Short task: Each line of the material must be repeated precisely, with the pictures left out.
## START Data extract
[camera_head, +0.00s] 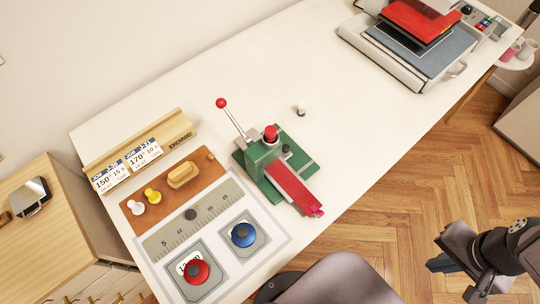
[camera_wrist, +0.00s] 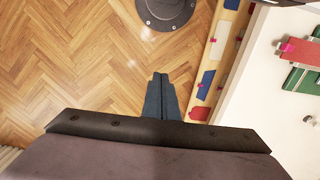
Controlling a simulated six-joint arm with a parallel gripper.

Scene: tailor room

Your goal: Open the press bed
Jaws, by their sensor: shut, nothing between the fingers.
## END Data extract
Answer for this exercise:
[camera_head, +0.00s] 
[camera_wrist, +0.00s] 
Controlling a simulated six-joint arm with a parallel gripper.

Scene: tailor room

Your goal: Open the press bed
Jaws, by their sensor: shut, nothing between the fingers.

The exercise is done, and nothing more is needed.